Think not? Well, consider this: it takes an hour to get in and an hour to come back out. Those two hours do not allow for fallen tree removal, sliding into the ditch or any other common and frequent Murphyism. She had to be in the car and moving at 8:00 am. AND she has to be back here at 12:15 because she has a flu-shot scheduled 30 minutes later up at the school. So, all that intrepidness for a two-hour quilting meeting…..I dunno…what do you call it?

Anyway, winter is here. It came in like Freddy Krueger. But, if he has his chainsaw, he has met his match.

13 thoughts on “October is always nice but, in November, the rains come (and the madness creeps in)

  1. My cold dunk tank went from 52 to 40f in the last week
    I was breathing like I was birthing at first but it is great how one adjusts quite quickly.
    Helps that I interval with the hot tub and the steam room🤪


    • Sometimes urban life, swaddled in coddle and embraced in indulgence, doesn’t sound all bad. Aldo, I hope you get a rash from your massuece, a sore from your sauna and your chef screws the roux.


  2. I was wondering in the beginning of your article what the chainsaw had to do with quilting…untill I realised there is no easy trip when you are OTG. Just curious, did she have to use the chainsaw?


    • She HAS had to use it a couple of times. One tree each time. But, after a storm and a cold snap so many trees fall that guys give up after 12 or so (anticipating even more further down the road). The day before she quilted, some guy on the road took out 30 before getting to a clear path. He made it so that she was good-to-go yesterday. No chainsawing required. Plus the road crew graded so it was OK. She may be a lunatic but she is a lucky lunatic. And out she goes again this morning to pick up the doctor and give him a ride.


  3. The image of Sal and the chainsaw reminds me of 9 years of driving our kid to school on Read Island. The school was 10 miles of bad road to the north. Waking up to wind or snow meant leaving early, because, for sure, there would be trees across the road, sometimes a few feet in diameter, but mostly smaller stuff.

    But, I probably lack intrepid Sal’s skill with a chainsaw. If I left home with only one, then good chance I would get the blade pinched and trapped in the log. Saw #2 could sometimes be used to relieve the pressure and release saw #1. If not, then one had to resort to the steel wedges and sledgehammer that also had to be in the back of the truck, along with assorted ropes, chains, peavey and tool for adjusting the chain as it warmed up. Then, of course, shooting muffs for hearing protection and heavy work gloves. A spare gallon of gas and some bar oil was also not a bad idea.

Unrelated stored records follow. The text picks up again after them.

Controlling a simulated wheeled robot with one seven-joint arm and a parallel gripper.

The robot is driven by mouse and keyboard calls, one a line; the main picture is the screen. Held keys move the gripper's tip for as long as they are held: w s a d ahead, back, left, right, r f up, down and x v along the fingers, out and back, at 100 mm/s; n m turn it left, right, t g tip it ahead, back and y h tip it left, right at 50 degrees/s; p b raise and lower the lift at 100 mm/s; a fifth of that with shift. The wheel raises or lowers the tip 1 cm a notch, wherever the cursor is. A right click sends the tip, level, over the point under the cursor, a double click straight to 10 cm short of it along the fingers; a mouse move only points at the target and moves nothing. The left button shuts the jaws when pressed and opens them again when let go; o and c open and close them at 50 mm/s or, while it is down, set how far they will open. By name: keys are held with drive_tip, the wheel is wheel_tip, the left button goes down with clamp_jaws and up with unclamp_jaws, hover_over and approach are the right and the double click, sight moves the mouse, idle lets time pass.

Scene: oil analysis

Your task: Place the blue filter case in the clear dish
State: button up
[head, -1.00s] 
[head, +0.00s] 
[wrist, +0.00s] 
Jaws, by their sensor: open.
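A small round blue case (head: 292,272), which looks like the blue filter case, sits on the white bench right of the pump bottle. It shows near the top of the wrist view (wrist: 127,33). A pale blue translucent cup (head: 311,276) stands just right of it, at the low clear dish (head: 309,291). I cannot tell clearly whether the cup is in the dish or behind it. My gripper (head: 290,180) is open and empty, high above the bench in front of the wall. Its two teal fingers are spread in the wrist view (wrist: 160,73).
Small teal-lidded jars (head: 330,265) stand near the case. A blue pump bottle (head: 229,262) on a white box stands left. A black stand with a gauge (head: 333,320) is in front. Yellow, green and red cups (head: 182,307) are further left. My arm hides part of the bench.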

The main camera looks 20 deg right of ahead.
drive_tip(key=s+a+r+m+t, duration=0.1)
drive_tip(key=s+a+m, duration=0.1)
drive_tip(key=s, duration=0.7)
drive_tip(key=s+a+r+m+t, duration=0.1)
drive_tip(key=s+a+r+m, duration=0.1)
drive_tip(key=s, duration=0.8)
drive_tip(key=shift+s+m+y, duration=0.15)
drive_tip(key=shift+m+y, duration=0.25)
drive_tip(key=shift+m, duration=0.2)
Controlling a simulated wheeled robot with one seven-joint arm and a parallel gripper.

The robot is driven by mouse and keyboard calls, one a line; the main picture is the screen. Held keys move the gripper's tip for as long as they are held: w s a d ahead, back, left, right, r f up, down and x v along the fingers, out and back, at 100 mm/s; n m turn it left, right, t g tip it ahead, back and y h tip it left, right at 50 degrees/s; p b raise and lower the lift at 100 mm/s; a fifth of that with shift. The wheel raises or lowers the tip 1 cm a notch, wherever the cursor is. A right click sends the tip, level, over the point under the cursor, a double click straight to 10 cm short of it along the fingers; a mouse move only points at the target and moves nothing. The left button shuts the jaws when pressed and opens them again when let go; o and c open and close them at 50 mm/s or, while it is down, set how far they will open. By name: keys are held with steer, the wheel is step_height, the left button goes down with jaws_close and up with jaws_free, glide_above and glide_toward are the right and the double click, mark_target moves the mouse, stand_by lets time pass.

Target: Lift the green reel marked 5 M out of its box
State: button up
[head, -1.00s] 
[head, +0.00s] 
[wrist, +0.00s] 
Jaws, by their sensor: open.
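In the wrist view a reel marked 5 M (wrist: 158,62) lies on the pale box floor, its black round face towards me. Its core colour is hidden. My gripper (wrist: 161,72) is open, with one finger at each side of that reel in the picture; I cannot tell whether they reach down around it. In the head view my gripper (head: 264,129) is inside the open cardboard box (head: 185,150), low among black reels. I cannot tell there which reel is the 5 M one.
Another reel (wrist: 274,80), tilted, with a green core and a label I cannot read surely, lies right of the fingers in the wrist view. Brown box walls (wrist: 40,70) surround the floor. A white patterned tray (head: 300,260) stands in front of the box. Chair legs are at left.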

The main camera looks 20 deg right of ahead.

    I recognize that to make her trip, Sal could not pack all that gear, so there would be much less room for error. If she had to clear a log of any size, it had to be done right. Not always as simple as it looks.

    At least having to be a lumberjack on the road up to the school meant that, on the more leisurely return trip, one could finish the job already started. Often the trees down were decent for firewood and could be bucked up, taken home and packed in the woodshed.


    • I would simply not allow Sal to use a real chainsaw. She’s too pretty. But I bought her a 16″ electric chainsaw and it is good for any tree 12″ or less (the ‘fallen trees’ are usually Alder and of smaller diameter). It’s light, too. I keep the blade sharp. I keep the oiler full and I taught her how to do it. She could likely do a dozen but we have an agreement: she only does ‘what she can’ and, if there is the threat of more, she comes home.


      • Still, again, respect to the both of you (and also Rjukan of course). A lot of people could learn a thing or two from you all! As our commute to work is hindered by traffic jams, your commute is hindered by log jams!


        • If I go down the road and see a fallen tree, I don’t stress (unless I am trying to make an appointment). I just get out, use the saw and push stuff out of the way. But, when I am in the city and a huge line-up of unmoving cars stretches out before me with no end in sight, I am practically hysterical. I wasted way, way, way too much of my life in traffic going nowhere. If there is an example of stupid, it is sitting in a car that cost a year or more of ‘life’ earnings while poisoning the air and not going anywhere while considering that ‘working’. I tense up now even when I drive into a small town. It’s crazy-making. The traffic, parking, the store line-ups, the shortages, the expense and all the time spent being…what? Modern? Having convenience? We are/were kidding ourselves. I admit that I sound a smidge extreme but that is the way I feel.